> [What you have to do] Extract all lines containing "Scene".

"""

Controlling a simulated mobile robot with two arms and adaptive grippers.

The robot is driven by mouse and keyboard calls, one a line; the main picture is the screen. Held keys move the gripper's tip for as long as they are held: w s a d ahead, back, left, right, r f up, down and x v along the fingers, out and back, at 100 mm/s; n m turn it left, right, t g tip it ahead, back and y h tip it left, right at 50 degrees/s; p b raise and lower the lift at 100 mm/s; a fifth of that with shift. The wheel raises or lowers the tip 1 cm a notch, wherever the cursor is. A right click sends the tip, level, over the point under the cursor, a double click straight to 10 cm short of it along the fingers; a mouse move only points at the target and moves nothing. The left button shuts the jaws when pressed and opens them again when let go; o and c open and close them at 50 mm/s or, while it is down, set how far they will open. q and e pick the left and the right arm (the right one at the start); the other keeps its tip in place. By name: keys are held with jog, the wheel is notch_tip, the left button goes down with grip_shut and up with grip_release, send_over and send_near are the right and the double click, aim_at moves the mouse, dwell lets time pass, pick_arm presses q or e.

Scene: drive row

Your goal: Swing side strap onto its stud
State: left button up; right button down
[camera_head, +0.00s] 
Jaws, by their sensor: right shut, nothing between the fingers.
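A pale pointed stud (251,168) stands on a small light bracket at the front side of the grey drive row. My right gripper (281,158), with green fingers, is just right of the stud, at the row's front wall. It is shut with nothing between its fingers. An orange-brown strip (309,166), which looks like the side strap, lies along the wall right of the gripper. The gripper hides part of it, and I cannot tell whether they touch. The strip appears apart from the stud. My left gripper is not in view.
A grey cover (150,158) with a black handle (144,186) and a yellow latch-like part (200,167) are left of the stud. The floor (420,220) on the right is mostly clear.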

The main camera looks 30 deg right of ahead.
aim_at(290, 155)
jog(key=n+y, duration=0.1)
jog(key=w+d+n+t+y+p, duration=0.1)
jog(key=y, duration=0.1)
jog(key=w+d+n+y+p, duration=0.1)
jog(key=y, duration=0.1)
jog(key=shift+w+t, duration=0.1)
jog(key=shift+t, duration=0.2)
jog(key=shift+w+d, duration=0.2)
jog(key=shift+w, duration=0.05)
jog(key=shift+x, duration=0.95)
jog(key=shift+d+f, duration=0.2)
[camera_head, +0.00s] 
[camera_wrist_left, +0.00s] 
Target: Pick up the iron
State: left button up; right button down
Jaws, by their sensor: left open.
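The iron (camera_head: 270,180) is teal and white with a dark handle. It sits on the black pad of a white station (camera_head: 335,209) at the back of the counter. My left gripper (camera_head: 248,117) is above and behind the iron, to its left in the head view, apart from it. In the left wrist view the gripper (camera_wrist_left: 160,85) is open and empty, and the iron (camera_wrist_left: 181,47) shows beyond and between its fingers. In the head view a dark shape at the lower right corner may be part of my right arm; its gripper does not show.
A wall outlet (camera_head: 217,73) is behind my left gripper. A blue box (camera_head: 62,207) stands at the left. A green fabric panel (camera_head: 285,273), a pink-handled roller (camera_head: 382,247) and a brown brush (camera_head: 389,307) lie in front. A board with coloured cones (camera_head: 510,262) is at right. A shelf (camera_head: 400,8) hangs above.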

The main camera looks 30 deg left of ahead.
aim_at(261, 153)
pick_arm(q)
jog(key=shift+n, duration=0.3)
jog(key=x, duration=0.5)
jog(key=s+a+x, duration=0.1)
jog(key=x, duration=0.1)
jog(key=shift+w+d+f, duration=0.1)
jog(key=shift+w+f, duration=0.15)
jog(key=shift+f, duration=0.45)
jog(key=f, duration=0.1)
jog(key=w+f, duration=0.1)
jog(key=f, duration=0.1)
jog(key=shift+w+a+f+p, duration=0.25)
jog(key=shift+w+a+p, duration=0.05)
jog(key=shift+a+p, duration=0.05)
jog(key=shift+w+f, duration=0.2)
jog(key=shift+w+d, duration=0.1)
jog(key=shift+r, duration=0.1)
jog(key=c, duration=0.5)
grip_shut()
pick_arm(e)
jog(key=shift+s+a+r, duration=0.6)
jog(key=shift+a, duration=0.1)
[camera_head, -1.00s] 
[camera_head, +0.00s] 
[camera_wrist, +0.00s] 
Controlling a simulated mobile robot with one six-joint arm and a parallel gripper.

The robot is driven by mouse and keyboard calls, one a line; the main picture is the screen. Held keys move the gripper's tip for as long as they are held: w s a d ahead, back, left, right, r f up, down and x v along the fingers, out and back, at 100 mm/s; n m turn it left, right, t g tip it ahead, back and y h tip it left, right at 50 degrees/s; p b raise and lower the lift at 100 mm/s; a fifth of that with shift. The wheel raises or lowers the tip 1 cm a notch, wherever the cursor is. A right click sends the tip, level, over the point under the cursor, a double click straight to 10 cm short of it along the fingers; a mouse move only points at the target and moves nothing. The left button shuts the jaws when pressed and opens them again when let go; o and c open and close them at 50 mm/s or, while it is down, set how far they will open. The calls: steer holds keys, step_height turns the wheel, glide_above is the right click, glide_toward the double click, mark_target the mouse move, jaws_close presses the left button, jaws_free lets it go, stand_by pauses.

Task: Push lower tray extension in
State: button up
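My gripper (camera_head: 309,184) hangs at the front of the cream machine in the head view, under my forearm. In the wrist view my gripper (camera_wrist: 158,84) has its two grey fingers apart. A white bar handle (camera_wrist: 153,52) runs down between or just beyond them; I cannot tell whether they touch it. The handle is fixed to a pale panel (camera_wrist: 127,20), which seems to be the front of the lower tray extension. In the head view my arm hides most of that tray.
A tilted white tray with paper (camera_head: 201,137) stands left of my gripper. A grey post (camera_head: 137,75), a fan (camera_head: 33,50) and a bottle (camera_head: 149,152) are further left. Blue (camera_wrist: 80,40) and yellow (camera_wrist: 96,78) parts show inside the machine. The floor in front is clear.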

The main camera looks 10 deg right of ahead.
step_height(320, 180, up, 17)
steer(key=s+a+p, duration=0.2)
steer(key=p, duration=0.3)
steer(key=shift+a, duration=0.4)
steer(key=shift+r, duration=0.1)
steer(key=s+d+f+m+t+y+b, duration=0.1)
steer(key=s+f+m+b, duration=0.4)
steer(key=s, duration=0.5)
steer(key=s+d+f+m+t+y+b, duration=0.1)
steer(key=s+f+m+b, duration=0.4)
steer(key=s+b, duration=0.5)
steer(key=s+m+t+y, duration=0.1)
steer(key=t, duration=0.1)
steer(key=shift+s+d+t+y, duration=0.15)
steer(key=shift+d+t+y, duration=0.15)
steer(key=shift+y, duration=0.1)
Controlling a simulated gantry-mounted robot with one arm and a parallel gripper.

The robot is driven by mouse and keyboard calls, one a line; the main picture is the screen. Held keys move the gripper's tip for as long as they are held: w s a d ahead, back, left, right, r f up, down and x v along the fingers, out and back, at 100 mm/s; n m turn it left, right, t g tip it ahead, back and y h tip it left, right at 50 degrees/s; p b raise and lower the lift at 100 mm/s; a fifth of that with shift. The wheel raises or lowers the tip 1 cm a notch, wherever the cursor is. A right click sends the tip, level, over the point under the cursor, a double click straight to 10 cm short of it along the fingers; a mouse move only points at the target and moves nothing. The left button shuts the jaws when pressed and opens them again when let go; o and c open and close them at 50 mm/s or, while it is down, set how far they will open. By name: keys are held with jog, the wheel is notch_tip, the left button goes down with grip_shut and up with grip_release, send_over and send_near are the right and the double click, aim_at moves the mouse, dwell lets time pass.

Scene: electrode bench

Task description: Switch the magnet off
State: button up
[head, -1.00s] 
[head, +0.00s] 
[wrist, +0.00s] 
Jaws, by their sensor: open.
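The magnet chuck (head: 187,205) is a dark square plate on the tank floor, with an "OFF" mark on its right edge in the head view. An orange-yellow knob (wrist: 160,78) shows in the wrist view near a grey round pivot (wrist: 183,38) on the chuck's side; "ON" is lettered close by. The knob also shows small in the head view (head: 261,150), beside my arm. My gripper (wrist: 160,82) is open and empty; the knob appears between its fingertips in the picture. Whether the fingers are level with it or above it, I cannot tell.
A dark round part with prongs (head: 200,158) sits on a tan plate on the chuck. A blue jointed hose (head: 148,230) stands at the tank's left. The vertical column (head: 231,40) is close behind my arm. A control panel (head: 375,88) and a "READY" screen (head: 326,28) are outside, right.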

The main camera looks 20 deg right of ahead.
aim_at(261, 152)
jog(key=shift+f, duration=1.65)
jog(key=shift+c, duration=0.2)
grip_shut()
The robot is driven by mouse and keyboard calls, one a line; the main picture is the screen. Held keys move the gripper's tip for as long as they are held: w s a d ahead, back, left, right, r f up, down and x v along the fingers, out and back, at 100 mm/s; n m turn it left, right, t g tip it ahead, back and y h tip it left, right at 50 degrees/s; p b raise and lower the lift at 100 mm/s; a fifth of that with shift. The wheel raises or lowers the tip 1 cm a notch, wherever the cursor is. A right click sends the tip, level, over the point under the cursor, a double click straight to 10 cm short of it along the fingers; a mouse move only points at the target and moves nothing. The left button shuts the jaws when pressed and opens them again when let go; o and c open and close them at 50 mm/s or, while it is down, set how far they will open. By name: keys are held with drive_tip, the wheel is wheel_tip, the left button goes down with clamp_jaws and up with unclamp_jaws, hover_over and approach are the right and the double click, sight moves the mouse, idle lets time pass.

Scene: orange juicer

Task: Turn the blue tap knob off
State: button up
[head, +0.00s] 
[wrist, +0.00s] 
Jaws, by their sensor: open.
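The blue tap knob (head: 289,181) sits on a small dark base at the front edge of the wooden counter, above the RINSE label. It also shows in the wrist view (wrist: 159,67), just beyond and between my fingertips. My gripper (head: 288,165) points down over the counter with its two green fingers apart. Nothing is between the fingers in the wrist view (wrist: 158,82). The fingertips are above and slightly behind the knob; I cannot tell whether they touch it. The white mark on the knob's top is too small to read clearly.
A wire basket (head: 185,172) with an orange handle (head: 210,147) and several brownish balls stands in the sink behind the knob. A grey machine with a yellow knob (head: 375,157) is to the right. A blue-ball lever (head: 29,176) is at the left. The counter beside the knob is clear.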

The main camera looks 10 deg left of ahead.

"""

> [Complete answer]
Scene: drive row
Scene: electrode bench
Scene: orange juicer

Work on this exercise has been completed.